Outre qu'il est utile, le RSA replace Sarkozy dans le sarkozysme. De divorce en mariage, de gaffes en contradictions, de faux-pas en dérapages, le message de la rupture se perdait dans le fracas des polémiques. Le voilà qui ressurgit avec force. Je suis de droite, voyez mon bec. Je suis de gauche, voyez mes ailes. Je fais ce qui est bon pour la France. J'engage des hommes et des femmes de gauche et ils accomplissent leur travail. Je n'ai pas d'idée préconçue, pas de préjugé, pas d' a priori.
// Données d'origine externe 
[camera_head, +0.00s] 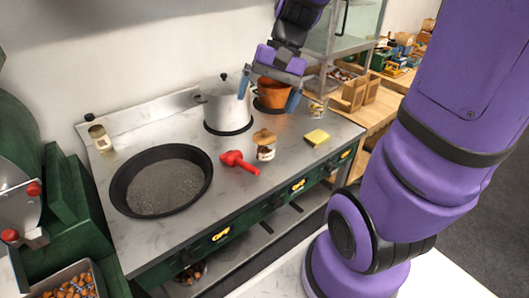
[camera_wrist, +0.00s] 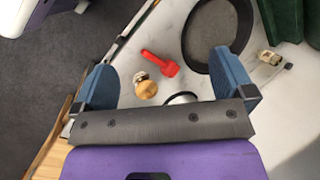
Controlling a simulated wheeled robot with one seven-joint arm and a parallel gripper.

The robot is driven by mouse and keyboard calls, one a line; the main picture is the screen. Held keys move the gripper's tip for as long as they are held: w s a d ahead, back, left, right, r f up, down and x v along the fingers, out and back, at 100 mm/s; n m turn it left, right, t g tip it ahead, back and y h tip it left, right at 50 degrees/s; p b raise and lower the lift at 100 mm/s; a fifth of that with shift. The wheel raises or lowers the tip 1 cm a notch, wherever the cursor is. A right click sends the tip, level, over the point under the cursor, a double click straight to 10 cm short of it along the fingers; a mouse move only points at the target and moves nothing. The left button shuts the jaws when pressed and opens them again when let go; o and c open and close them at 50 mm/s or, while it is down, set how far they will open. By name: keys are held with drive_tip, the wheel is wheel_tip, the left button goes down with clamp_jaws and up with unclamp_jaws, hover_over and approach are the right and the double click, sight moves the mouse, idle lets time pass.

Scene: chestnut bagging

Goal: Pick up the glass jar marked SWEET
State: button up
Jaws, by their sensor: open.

Au moment où la gauche socialiste, érodée par l'ascension du Nouveau Parti anticapitaliste d'Olivier Besancenot, cherche péniblement son unité et sa voie, comment ne pas admettre que, quel qu'en soit le prix, le RSA est un formidable coup politique, qui confirme l'ouverture extraordinaire du premier gouvernement Fillon ? Certes, les temps sont durs, et aucun gouvernement, fût-il de gauche, ne serait mieux armé contre la conjoncture. Mais le courage est sarkozien. Ce n'est pas parce que la croissance nous fait défaut que nous devrions renoncer aux réformes. Il n'est pas impossible que, battu par la crise, M. Sarkozy soit renvoyé au terme de son mandat. Là n'est pas la question. De même que, en Grande-Bretagne, Margaret Thatcher, Premier ministre le plus critiqué de l'histoire du Royaume-Uni, a laissé aux travaillistes une économie saine qui a permis à Tony Blair de triompher en accentuant le réformisme thatchérien, de même il n'est pas impossible que la gauche, en 2012, prenne les rênes du pays. Vous verrez qu'elle ne rétablira pas les 35 heures ; qu'elle ne renoncera pas au paquet fiscal ; qu'elle entérinera le RSA ; et qu'elle revendiquera alors le succès de sa gestion, même s'il n'est produit que par un retour de la croissance.